_SUPPLIED DATA:_

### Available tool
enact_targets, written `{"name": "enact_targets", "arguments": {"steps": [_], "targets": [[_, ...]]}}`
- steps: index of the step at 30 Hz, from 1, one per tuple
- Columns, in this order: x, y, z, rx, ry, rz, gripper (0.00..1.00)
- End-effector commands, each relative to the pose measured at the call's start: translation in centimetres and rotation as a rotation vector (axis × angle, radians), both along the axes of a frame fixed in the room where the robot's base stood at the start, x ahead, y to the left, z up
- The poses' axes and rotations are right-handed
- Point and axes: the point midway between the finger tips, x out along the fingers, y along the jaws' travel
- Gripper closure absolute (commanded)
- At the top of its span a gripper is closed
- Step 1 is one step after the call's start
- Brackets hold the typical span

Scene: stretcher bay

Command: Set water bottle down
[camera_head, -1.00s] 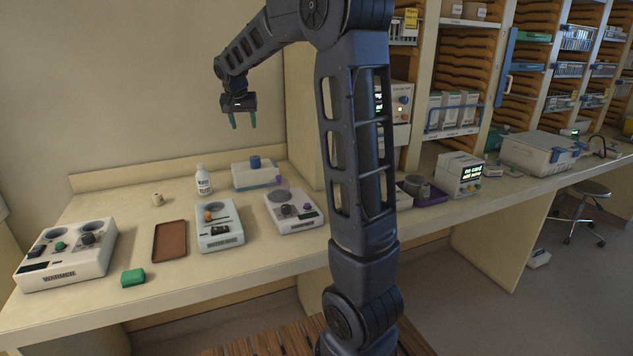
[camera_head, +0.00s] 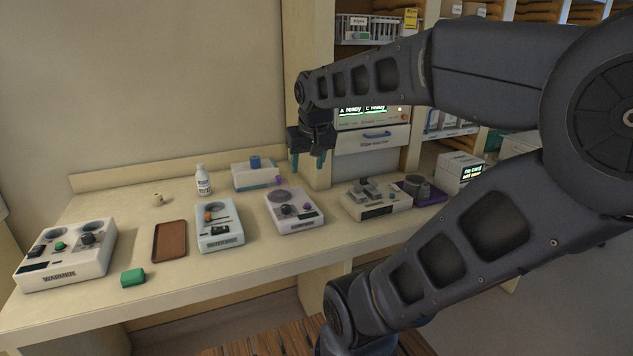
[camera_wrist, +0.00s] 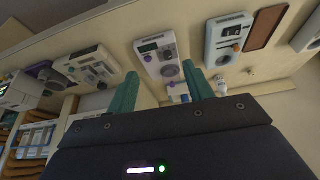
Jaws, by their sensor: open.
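The water bottle (camera_head: 203,180), white with a dark-printed label, stands upright on the counter toward the back, left of a white box with a blue top. My gripper (camera_head: 308,161) is open and empty, raised above the counter's back right part, well to the right of the bottle and apart from it. In the wrist view, the two green fingers (camera_wrist: 161,92) are spread with nothing between them; a white bottle-like shape near the right finger is partly cut off by it.
Shelving rises at right.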

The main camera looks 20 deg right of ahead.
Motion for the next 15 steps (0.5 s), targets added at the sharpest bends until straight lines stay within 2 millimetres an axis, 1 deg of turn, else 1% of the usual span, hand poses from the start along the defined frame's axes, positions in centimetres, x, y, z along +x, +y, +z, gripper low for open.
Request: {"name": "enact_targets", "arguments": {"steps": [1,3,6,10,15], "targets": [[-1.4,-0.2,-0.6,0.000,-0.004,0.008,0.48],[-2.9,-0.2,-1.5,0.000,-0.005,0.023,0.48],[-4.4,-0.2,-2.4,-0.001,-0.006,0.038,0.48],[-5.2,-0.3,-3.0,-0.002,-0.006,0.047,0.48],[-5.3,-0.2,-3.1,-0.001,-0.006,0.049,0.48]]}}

_EXERCISE BRIEF:_
Write the listing out a second time exactly, dropping all images.

_WRITTEN REPLY:_
### Available tool
enact_targets, written `{"name": "enact_targets", "arguments": {"steps": [_], "targets": [[_, ...]]}}`
- steps: index of the step at 30 Hz, from 1, one per tuple
- Columns, in this order: x, y, z, rx, ry, rz, gripper (0.00..1.00)
- End-effector commands, each relative to the pose measured at the call's start: translation in centimetres and rotation as a rotation vector (axis × angle, radians), both along the axes of a frame fixed in the room where the robot's base stood at the start, x ahead, y to the left, z up
- The poses' axes and rotations are right-handed
- Point and axes: the point midway between the finger tips, x out along the fingers, y along the jaws' travel
- Gripper closure absolute (commanded)
- At the top of its span a gripper is closed
- Step 1 is one step after the call's start
- Brackets hold the typical span

Scene: stretcher bay

Command: Set water bottle down
[camera_head, -1.00s] 
[camera_head, +0.00s] 
[camera_wrist, +0.00s] 
Jaws, by their sensor: open.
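The water bottle (camera_head: 203,180), white with a dark-printed label, stands upright on the counter toward the back, left of a white box with a blue top. My gripper (camera_head: 308,161) is open and empty, raised above the counter's back right part, well to the right of the bottle and apart from it. In the wrist view, the two green fingers (camera_wrist: 161,92) are spread with nothing between them; a white bottle-like shape near the right finger is partly cut off by it.
Shelving rises at right.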

The main camera looks 20 deg right of ahead.
Motion for the next 15 steps (0.5 s), targets added at the sharpest bends until straight lines stay within 2 millimetres an axis, 1 deg of turn, else 1% of the usual span, hand poses from the start along the defined frame's axes, positions in centimetres, x, y, z along +x, +y, +z, gripper low for open.
Request: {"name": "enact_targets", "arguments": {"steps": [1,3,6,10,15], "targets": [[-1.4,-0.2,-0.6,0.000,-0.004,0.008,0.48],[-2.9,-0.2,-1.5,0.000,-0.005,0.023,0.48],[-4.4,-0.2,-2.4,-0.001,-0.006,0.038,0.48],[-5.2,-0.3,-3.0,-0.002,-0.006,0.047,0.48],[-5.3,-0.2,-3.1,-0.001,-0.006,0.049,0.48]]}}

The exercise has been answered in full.